Honnêtement, je vais m’arrêter là, je ne suis ni expert universitaire sur le sujet, ni historien, mais je sais lire et il se trouve que j’aime bien le faire. On en sort moins bêtes généralement. Est ce que tout ce que je dit ici à pour but de silencier pour justifier les morts civiles à Gaza ? Non. Non. Et je le RE-répète : NON. 

La raison qui me pousse à écrire ceci, c’est ce qui se passe ici en France, sous le nez de tout le monde. Le fait que des français se mettent de plus en plus à tenir des propos et des postures complètement antisémites. Même lorsqu’elles sont “pas antisémites mais antisionistes”...

La ruse incroyable aujourd’hui est celle de faire croire qu’il n’existe que ces deux termes là aujourd’hui pour parler du conflit au Proche Orient : “sionisme” VS “antisionisme”.

Et ce qui est affligeant c’est que ce constat, il témoigne d’un truc grave : une partie bien trop conséquente de la gauche parle maintenant en toute décontraction comme Dieudonné, Soral, Garaudy, Faurisson, Pierre Guillaume, François Duprat, ou pour prendre une figure plus contemporaine, comme Houria Bouteldja et ses sbires du PIR et cie qui par ailleurs semblent être devenus les meilleurs amis de la France Insoumise qui vont régulièrement participer a ses conférences à ses côtés...C'est assez parlant, que vous l'assumiez ou non.

L’immense majorité des Juif·ves de gauche n’ont jamais eu pour but de “faire taire toute critique de la politique israélienne” et le répéter en boucle n’en fera pas une vérité. Nous luttons toustes contre l’antisémitisme, MÊME lorsqu’il se drape dans la vertu autoproclamée de “l’antisionisme qui n'est pas de l'antisémitisme”.

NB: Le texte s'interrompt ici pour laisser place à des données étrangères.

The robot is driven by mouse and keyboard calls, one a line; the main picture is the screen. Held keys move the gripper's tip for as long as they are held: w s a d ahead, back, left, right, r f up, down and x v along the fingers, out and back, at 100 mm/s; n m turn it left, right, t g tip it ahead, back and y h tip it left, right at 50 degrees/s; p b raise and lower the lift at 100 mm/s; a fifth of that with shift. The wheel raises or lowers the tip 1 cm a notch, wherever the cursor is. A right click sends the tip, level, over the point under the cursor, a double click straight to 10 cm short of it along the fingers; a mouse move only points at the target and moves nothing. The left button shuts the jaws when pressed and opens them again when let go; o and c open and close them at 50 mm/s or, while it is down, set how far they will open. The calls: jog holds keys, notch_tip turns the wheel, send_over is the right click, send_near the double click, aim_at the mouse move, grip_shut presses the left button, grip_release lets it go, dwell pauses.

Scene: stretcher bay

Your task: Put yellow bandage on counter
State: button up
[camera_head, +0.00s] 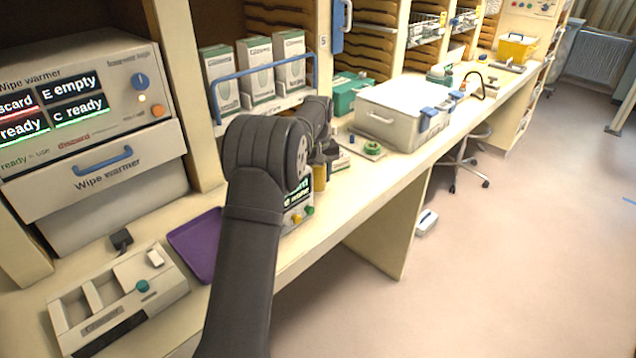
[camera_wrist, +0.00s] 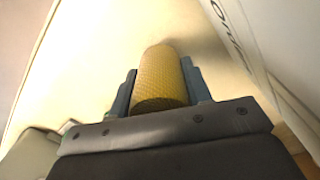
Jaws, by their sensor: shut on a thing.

Parler de ce qui se passe là bas ne nécessite absolument pas l’usage de termes vidés de leur sens premier, donc extrêmement confus, confusion qui ne sert en réalité qu’aux antisémites.

Je vous donne un exemple. Si quelqu’un me dit :

“Je suis contre le sionisme”

Qu’est ce que ça veut dire ?

Si c’est être contre la colonisation en Cisjordanie et la guerre à Gaza, alors le terme antisioniste n’est pas le bon, ne désigne pas cela, et ne sert à rien sinon à brouiller toutes les pistes.

En majorité ce que je lis maintenant, c’est pas ça.

C’est des antisionistes qui quand tu leur demande de préciser, te disent que “l’entité sioniste coloniale et raciste devra disparaître et que les palestiniens recouvreront l’intégralité de leur terre”, “une Palestine arabe de la mer au Jourdain” si on préfère comme le déclamait sur X le collectif Urgence Palestine il y a maintenant plusieurs mois en partageant une photo d'une bannière portant ce slogan dans une manifestation "antisioniste et pas antisémite".

Je suis au regret de décevoir les "antisionistes pas antisémites", mais ça, c’est antisémite.

Si après tout ça, y’as personne pour ne serait ce que se poser la question, alors j’ai le regret de vous annoncer que la gauche s’accommode surprenamment bien de l’antisémitisme, et que de ce fait, elle n'est vraiment pas la force antiraciste qu'elle se persuade d'être.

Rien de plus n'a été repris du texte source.